Latino High School Grads Enrolling in College at Record Rates, Outpacing Whites
Latino students have reached a new milestone in the United States: A higher percentage who graduate from high school are enrolling in college than white students.
In the class of 2012, a record 69 percent of Hispanic high school graduates went on to pursue higher education, compared with 67 percent of white graduates, according to a report released today by the Pew Research Center in Washington. In 2000, just 49 percent of Hispanic high school graduates enrolled in college the following fall.
While Latinos made up just 11 percent of high school graduates in the Class of 2000 (or 300,000 students), they comprised 22 percent of the most recent class (or 697,000 students) in 2012.
Overall, 66 percent of high school graduates in the class of 2012 enrolled in college, including about 63 percent of black students and 84 percent of Asians.
More young Latinos are staying in high school. In 2000, nearly 28 percent of Hispanics age 16 to 24 had dropped out of high school, but in 2011, the figure was just 14 percent, Pew reports. The dropout rate for white students was 7 percent in 2000 and 5 percent in 2011.
Still, Latino students tend to have a different experience once they leave high school from their white counterparts.

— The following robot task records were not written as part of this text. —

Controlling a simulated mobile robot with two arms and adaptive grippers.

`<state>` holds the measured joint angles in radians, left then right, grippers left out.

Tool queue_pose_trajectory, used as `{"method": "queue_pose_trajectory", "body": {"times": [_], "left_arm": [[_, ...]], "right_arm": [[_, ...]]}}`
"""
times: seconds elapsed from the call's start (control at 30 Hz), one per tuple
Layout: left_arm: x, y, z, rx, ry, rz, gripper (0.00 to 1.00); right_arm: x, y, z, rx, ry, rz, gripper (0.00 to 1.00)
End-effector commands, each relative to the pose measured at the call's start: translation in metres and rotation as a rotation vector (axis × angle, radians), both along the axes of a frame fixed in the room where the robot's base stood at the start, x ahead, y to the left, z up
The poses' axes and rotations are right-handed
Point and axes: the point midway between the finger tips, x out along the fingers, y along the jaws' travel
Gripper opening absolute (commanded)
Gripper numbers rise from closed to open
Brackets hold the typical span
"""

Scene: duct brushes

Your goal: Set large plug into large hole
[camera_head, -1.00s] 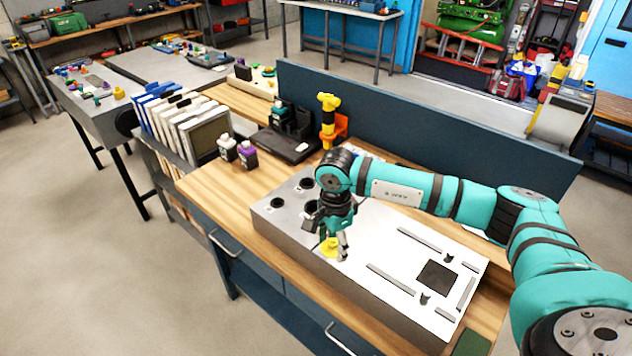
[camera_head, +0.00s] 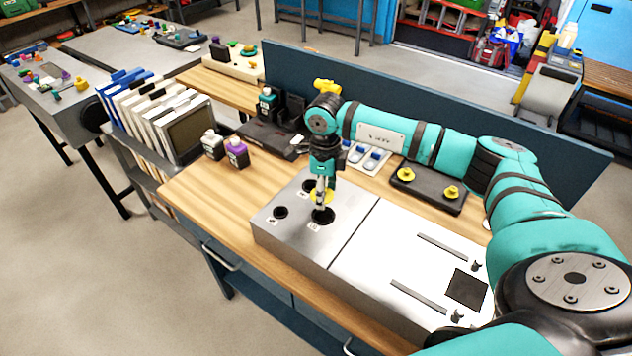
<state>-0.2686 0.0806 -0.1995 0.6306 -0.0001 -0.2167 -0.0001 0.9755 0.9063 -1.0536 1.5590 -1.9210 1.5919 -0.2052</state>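My right gripper (camera_head: 321,203) reaches down over the left part of the metal box on the workbench. Its narrow fingers are shut on a yellow plug (camera_head: 313,197), partly hidden behind them. The plug is just behind and above a large dark hole (camera_head: 323,216), overlapping it in the picture; the exact gap cannot be told. A smaller hole (camera_head: 280,212) lies to the left, and another dark hole (camera_head: 309,186) lies behind, partly covered by the gripper. My left gripper is not in view.
The box's white top (camera_head: 385,255) carries slots and a dark square. Two yellow plugs (camera_head: 406,174) sit on a black tray behind it. Small bottles (camera_head: 236,152) and white binders (camera_head: 165,125) stand at the left. A blue panel (camera_head: 450,125) bounds the bench behind.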

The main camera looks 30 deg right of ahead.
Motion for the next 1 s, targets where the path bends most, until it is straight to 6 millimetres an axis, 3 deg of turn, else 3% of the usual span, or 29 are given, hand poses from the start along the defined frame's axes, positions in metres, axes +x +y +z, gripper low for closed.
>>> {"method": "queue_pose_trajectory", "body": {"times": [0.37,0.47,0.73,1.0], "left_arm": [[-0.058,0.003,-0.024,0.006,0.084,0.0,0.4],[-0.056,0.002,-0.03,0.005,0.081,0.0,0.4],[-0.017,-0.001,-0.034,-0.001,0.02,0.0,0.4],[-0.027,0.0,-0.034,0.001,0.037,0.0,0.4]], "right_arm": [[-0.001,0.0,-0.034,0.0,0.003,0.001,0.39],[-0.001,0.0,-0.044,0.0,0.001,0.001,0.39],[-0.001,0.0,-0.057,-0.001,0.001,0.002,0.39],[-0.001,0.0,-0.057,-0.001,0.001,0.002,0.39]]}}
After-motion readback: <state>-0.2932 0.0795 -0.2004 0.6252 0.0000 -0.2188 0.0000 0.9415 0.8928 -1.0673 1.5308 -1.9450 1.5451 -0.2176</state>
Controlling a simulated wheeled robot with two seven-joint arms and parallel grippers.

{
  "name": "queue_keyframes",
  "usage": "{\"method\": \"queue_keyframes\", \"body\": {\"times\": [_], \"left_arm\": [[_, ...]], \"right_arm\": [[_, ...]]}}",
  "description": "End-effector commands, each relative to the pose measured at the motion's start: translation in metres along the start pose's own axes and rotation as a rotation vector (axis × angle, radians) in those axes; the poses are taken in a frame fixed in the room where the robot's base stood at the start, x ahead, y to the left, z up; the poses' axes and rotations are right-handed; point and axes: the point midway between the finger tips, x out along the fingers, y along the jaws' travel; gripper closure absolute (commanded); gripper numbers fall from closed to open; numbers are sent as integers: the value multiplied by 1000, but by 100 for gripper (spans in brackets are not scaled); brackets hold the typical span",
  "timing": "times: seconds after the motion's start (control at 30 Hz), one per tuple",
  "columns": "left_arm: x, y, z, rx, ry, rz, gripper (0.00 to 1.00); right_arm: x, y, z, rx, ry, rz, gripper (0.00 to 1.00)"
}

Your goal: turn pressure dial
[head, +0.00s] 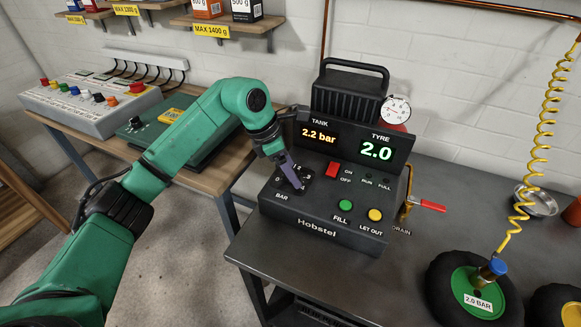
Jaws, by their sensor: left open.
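The pressure dial (281,186) is on the left of the sloped front panel of a black compressor (318,228) marked Hobstel, above the word BAR. My left gripper (295,184) is over the dial, its fingers pointing down at it. The gripper is open and hides most of the dial, so I cannot tell its setting or whether the fingers touch it. The TANK display (319,135) reads 2.2 bar. The TYRE display (376,151) reads 2.0. My right gripper is out of view.
A red switch (333,169), a green FILL button (345,205) and a yellow LET OUT button (375,214) sit right of the dial. A wheel (473,291) marked 2.0 BAR, with a yellow coiled hose (549,105), is at right. Bare grey bench lies between.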

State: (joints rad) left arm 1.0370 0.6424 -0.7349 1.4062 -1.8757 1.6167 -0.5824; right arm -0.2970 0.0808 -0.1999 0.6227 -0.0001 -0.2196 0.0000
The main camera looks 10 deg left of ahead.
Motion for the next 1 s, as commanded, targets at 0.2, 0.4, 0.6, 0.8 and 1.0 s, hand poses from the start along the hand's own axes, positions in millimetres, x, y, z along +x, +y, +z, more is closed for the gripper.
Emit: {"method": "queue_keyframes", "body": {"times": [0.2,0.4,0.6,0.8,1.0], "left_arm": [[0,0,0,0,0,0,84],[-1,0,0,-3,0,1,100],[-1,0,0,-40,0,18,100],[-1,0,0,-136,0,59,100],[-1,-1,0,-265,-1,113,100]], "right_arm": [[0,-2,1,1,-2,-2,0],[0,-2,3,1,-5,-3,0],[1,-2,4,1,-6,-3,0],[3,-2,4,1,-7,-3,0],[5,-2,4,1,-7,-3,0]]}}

While 56 percent of Hispanic high school graduates study at a four-year college, 72 percent of white students do. The Pew report found that Latino students are less likely to attend a selective college or enroll full time78 percent of Hispanics vs. 85 percent of whites.
Those factors have led to lower completion rates for this growing minority group. Among white Americans age 22-24, about 22 percent have a bachelor's degree compared with 11 percent of Latinos in that age group.
The Pew report notes that recent high school graduates are only a subset of youths, and the findings don't imply that young Latinos are more likely to attend college than young whites. Some students drop out of high school in earlier years or never enroll in U.S. schools.